I looked at Daniel. If our son had left with a group of big kids, then hopefully those same kids would return him. But then I was reminded of a phrase from the Talmud: “The mouth that prohibits is the mouth that permits.”

That is, if the same person who incriminates herself also exonerates herself, then the two statements essentially cancel each other out. This seemed to be the case with Liav, whose statements kept flip-flopping. Had Matan left the house alone, or under supervision? And had he really left the house at all? Or was he merely playing upstairs behind a door we had yet to open?

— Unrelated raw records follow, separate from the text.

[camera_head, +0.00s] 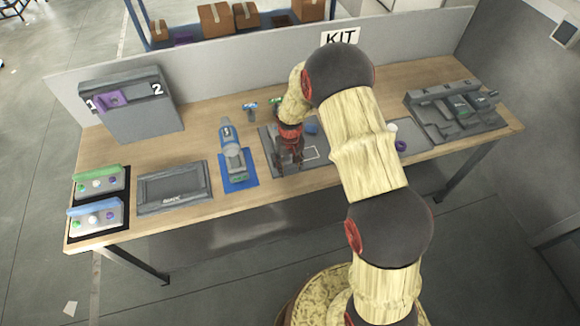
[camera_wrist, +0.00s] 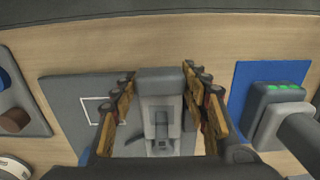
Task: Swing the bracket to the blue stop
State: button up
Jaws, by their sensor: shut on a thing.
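A grey bracket (camera_wrist: 160,88) with a slotted, stepped body stands between the two fingers in the wrist view. My gripper (camera_head: 291,163) is shut on it, one finger on each side. In the head view my gripper hides most of the bracket. The bracket is over a flat grey plate (camera_wrist: 70,92) marked with a white square outline, which also shows in the head view (camera_head: 312,167). A blue piece (camera_head: 311,127), perhaps the blue stop, is at the plate's far side, right of my gripper. A green piece (camera_head: 276,129) is at the far left. The bracket's contact with either is hidden.
A blue mat (camera_head: 240,184) with a blue-grey device stands left of the plate. A grey tray (camera_head: 425,160) with a purple ring is on the right. A grey fixture (camera_head: 455,108) is at the far right. A back panel (camera_head: 230,70) runs behind the bench.

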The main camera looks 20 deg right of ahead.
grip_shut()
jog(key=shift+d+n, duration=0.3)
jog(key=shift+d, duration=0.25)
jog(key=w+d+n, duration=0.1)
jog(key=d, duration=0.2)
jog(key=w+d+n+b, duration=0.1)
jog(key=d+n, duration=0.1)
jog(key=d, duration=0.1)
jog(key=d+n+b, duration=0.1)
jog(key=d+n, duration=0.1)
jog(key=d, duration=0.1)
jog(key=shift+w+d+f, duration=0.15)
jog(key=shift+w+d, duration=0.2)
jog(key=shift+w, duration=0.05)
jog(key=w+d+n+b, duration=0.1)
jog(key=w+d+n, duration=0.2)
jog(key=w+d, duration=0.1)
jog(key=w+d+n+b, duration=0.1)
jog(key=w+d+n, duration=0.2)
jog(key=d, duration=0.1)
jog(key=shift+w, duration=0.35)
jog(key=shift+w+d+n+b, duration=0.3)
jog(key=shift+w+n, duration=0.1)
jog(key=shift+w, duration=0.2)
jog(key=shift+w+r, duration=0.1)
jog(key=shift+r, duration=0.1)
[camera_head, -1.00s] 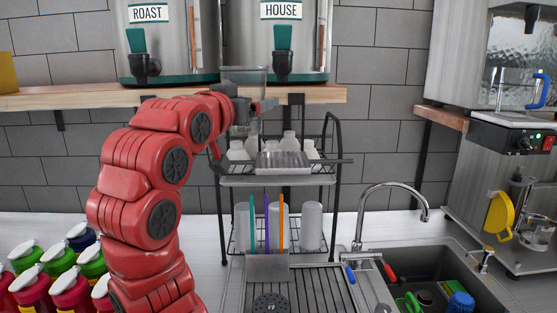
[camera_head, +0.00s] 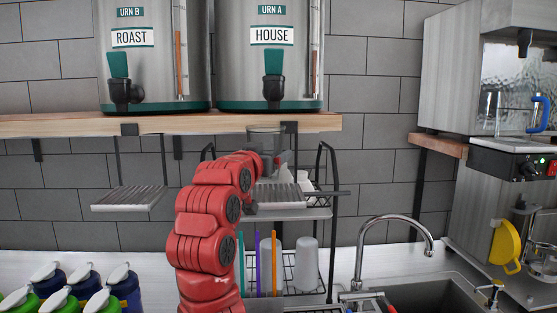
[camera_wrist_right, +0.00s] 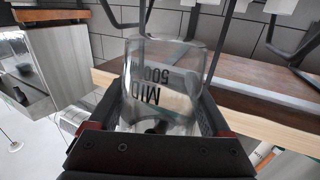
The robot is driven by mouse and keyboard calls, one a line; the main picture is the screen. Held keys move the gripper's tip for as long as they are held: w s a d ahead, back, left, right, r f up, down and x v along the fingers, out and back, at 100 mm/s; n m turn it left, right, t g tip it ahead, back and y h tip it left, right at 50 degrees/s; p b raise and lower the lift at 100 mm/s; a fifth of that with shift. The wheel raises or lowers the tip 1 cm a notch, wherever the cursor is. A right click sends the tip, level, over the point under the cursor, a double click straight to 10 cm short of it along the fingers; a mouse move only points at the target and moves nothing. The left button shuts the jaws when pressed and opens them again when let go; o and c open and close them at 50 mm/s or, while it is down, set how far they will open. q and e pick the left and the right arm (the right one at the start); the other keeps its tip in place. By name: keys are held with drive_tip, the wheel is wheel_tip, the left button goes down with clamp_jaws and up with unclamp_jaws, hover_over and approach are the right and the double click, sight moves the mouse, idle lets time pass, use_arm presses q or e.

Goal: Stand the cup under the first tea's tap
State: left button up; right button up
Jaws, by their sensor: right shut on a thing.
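A clear cup (camera_head: 263,139) is in my right gripper (camera_head: 270,160), and its print "MID 500" shows in the right wrist view (camera_wrist_right: 160,88). The jaws are shut around its sides. In the head view the cup is below the HOUSE urn's green tap (camera_head: 274,78), in front of the wooden shelf's edge and above a ribbed drip tray (camera_head: 282,196). My left gripper is not in view.
The wooden shelf (camera_head: 60,126) carries both urns. A wire rack (camera_head: 325,240) with cups stands below the HOUSE urn. A faucet (camera_head: 392,222) and sink are at right, a machine (camera_head: 515,75) beyond. Capped bottles (camera_head: 85,285) stand at lower left.

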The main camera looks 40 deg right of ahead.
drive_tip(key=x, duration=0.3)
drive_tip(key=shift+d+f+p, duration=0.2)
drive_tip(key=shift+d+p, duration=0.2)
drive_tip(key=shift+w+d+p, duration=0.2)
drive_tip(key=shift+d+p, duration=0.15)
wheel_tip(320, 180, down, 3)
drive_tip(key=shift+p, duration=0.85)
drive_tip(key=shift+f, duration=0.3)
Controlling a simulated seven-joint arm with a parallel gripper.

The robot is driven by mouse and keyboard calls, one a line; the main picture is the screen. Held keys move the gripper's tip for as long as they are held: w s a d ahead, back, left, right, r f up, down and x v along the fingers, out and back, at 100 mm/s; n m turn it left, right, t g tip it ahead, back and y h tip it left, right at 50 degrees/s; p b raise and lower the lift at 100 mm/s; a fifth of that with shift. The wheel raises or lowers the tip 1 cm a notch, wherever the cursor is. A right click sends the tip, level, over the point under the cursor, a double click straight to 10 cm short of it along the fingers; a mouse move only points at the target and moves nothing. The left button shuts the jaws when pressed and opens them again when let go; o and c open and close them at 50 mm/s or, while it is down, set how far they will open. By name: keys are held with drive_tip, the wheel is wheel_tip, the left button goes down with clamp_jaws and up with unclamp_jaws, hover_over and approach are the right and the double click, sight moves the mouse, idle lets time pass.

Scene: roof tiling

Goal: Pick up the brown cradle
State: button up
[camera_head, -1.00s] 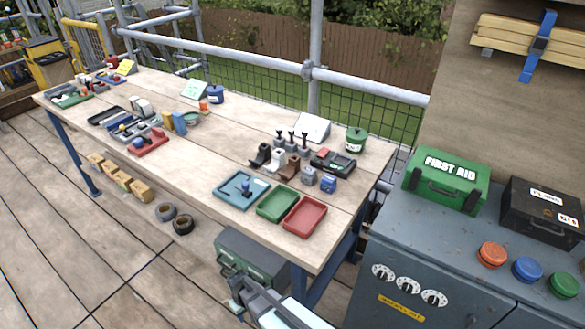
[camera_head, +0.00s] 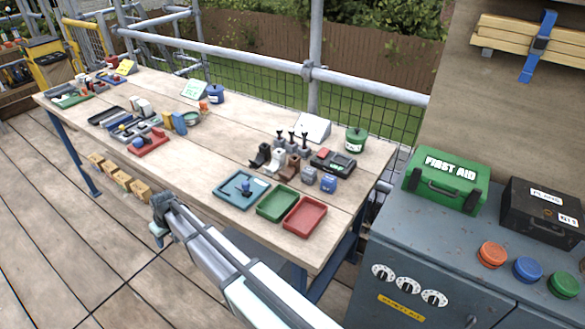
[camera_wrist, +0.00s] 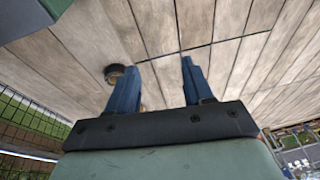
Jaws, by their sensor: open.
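The brown cradle (camera_head: 290,168) stands on the wooden workbench in the head view, right of a white cradle (camera_head: 277,160) and a black cradle (camera_head: 261,155). My gripper (camera_head: 157,220) is in front of the bench's near edge, well left of and nearer than the cradle. In the wrist view its two blue fingers (camera_wrist: 160,85) are apart with nothing between them, over wooden decking. The cradle does not show in the wrist view.
A teal tray (camera_head: 222,198), a green tray (camera_head: 277,203) and a red tray (camera_head: 305,217) lie in front of the cradles. Grey and blue blocks (camera_head: 328,184) sit right of the brown cradle. Dark stands (camera_head: 292,141) rise behind. Bare bench (camera_head: 215,165) lies to the left.

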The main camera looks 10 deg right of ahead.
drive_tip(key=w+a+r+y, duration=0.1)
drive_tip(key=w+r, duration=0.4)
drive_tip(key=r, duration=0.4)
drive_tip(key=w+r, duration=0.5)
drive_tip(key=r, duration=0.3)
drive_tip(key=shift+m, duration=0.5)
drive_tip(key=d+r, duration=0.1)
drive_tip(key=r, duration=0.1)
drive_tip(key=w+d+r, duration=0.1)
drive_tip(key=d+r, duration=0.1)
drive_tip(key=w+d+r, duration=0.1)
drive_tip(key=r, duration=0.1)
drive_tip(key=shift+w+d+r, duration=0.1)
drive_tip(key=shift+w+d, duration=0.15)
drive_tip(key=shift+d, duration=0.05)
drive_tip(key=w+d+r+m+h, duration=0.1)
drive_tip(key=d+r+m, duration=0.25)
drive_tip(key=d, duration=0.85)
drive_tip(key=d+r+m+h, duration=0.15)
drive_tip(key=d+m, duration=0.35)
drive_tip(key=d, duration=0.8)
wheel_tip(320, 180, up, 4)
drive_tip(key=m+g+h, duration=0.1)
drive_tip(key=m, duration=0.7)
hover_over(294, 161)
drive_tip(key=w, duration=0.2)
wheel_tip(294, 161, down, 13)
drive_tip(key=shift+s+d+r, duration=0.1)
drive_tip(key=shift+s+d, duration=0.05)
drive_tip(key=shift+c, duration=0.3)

A worrisome half hour later, Matan indeed returned with the aforementioned big kids, an 8-year-old and a 10-year-old who had taken him under their wing after he ran out of the house to tag along as they walked a neighbor’s dog. We reprimanded him, gently but firmly. “You can’t leave the house without telling us where you’re going!”

Matan looked at us earnestly and explained. “It’s OK. I told Liav where I was going.” Liav looked at me, blinking fast and furious. In her mind, she’d been perfectly reliable and responsible (Dog? Check. Big kids? Check). “I told you,” she defended herself. “I was right and you were wrong.” I looked at Liav, my little Nelly Dean and Humbert Humbert, my Nick and Amy from “Gone Girl” rolled up into one.

I didn’t know what to say. But the next day, when Matan told me that he’d forgotten his glasses at the Kotel—where my husband had taken the kids at 6 a.m.—I told Daniel to wait a minute before jumping on his bike to race back to the Old City.

Instead, I walked into the bedroom and looked on the ledge by Matan’s bed, where he often rested his things absent-mindedly. Sure enough, there they were–my child’s glasses, the unique lenses through which I have come to see the world.